DIFFERENT SLOPES - An interview with The Slopes
Off the back of new EP Streets Don’t Walk They Talk, Joel Jackson reveals to Joe Bill his beginnings, his skills and why The Slopes is the perfect fall guy
You may know The Slopes (@theslopes_) as that guy who gets spotted around Thanet releasing social-media videos looking very pleased with himself. Well, we met his alter ego, Joel Jackson, who has totally wowed us with his music across the past three years.
Part of the quartet of the Jackson siblings – who have their fingerprints on ventures like sci-fi music events group Sector 9 (Ollie) – as well as one half of electronic music purveyors My Nu Leng (Tommy), Joel has carved out his own niche with a sound like no one else’s and a character that we fell in love with. It is important to stress this… The Slopes is a character!

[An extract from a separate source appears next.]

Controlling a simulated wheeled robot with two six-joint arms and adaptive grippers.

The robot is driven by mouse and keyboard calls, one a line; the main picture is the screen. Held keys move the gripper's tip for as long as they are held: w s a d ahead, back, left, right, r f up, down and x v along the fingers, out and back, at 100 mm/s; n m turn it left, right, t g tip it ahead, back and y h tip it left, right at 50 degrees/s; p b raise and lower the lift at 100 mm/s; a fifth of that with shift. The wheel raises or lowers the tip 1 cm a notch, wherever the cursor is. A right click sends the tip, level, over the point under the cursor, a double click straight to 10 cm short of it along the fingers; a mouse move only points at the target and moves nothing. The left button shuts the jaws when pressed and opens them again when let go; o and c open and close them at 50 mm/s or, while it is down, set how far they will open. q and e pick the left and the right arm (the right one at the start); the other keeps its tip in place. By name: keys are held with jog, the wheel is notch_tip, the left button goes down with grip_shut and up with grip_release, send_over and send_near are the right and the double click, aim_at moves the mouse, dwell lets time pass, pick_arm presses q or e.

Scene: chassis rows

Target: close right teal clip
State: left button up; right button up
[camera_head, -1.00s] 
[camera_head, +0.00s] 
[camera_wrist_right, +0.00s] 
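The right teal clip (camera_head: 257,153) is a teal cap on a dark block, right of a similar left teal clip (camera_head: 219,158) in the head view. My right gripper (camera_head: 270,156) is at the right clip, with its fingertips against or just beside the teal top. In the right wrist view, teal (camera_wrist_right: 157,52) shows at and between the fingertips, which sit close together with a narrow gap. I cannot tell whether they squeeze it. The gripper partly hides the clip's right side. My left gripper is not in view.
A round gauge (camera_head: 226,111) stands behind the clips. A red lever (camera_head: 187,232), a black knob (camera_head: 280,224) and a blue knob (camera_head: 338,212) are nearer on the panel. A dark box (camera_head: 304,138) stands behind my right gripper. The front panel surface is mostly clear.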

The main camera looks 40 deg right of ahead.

“The guy I make it all with, George Hemming, we just started filming things that I thought were funny,” says Joel. “I’m not a very cocky person because I don’t like having all eyes on me and I don’t like being on camera very much. But I thought if I just lean into it completely the other way and sort of over-embellish all that, maybe I’ll be able to tolerate it... because then I’ll be able to say ‘Don’t worry, it’s all a joke’.”
So The Slopes character is a bit of a defence mechanism?
“I sort of thought I’d act like it, and then sort of get away with it. The image just came from that, maybe almost like an insecurity. I was like ‘Well, I’d rather go that way than be exactly who I am and maybe not get the response I like.”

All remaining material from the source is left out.